Due to the substantial layer thickness in relation to informational
layer 110, the introduced radiation is sufficiently absorbed in
this layer 112.
[0059] A third layer 114 (buffer layer 114) is composed of a
periodic multiple layer of titanium (or molybdenum) and preferably
has a layer thickness of more than about 0.5 micrometers and of
less than about 10 micrometers, in particular about 1 micrometer.
Due to a preferably high thermal capacity of about 1 to 4
millijoule/Kelvin centimeter.sup.3, the buffer layer is able to
very effectively store the thermal energy coupled into printing
form 100. Moreover, due to a preferably high thermal conductivity
of buffer layer 114 of preferably about 5 to 50 watt/(meter
Kelvin), in particular of about 10 to 20 watt/meter Kelvin), the
thermal energy is able to be rapidly transferred and distributed in
buffer layer 114.
[0060] A fourth layer 116 (insulation layer 116) is composed of
polyimide (PI) and preferably has a layer thickness of more than
about 10 micrometers, in particular of about 50 micrometers. Due to
the low thermal conductivity of this layer of preferably 0.1 to 0.2
watt/(meter Kelvin), hardly any heat transfer (i.e., heat
discharge) takes place through the insulation layer to a
deeper-lying layer.
[0061] A fifth layer 118 (substrate layer or substrate 118) is made
of aluminum, for example in the form of a sheet aluminum, and
preferably has a layer thickness of about 100 to 250 micrometers.
The substrate layer is mechanically stable and forms a base support
(i.e., a substrate) for layers 110, 112, 114 and 116 applied
thereto.
[0062] If the printing form is constituted of a printing cylinder
surface, the need is eliminated for substrate 118 or, in other
words, the printing cylinder itself may form substrate 118. This
applies correspondingly to the other embodiments as well.
[0063] Together, informational layer 110 and absorption layer 112
form an antireflection layer 150 or an antireflection system 150,
at least for the introduced radiation, i.e., for the relevant
wavelength, in such a way that the radiation substantially
penetrates, without being reflected, into absorption layer 112. To
this end, the layer thicknesses and the respective refractive
indices are adjusted to one another.
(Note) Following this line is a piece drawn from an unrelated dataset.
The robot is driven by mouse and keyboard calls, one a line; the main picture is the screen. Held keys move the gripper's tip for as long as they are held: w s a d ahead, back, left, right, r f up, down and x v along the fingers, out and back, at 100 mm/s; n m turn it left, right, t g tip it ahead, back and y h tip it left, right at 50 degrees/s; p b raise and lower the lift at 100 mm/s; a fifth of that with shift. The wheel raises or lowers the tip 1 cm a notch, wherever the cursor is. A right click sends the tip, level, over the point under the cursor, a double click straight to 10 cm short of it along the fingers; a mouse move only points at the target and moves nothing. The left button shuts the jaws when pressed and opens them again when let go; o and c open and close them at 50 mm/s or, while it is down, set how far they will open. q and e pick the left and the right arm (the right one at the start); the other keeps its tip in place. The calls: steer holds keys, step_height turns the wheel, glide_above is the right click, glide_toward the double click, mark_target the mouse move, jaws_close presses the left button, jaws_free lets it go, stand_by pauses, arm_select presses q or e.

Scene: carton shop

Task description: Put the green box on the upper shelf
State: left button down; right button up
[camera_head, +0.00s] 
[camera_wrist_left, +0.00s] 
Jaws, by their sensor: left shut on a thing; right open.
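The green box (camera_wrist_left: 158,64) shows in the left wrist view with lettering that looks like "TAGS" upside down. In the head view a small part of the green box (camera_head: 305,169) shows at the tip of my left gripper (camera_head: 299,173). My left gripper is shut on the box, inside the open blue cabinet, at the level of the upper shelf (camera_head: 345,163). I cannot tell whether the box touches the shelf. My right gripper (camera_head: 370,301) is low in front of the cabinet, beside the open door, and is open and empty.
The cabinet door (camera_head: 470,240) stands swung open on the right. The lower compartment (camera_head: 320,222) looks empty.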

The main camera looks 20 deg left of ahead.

At a given wavelength
.lambda., the layer thickness of the cover layer is preferably
n.lambda./4, n being an uneven integer preferably greater than 5.
In this context, the refractive index of informational layer 110 is
between the refractive index of air and the refractive index of the
layer situated underneath informational layer 110 and is preferably
the root of the refractive index of the layer situated underneath
informational layer 110.
[0064] A buffer layer may also be provided over absorption layer
112, it being necessary for this buffer layer to be substantially
transparent to the introduced radiation.
[0065] In addition to the layered structure, the functional zones
of printing form 100 are also illustrated by lines. As is apparent
from FIG. 1, functional zones may conform, on the one hand, with
individual layers of the layered structure and, on the other hand,
include a plurality of layers (fully or partially). In addition, it
is clear that individual layers may also be assigned to a plurality
of functional zones.
[0066] The functional zones are derived from top to bottom as
follows:
[0067] A first functional zone 120 (zone that carries or is capable
of carrying image information, or informational zone 120) is
defined by thermally induced surface physical and/or surface
chemical processes and/or coating processes which underlie a
patterning of printing form 100 in this functional zone 120 in
conformance with the image information. Therefore, this zone is
modifiable in accordance with image information in that the
previously largely unpatterned zone is patterned following the
imaging operation in conformance with the image.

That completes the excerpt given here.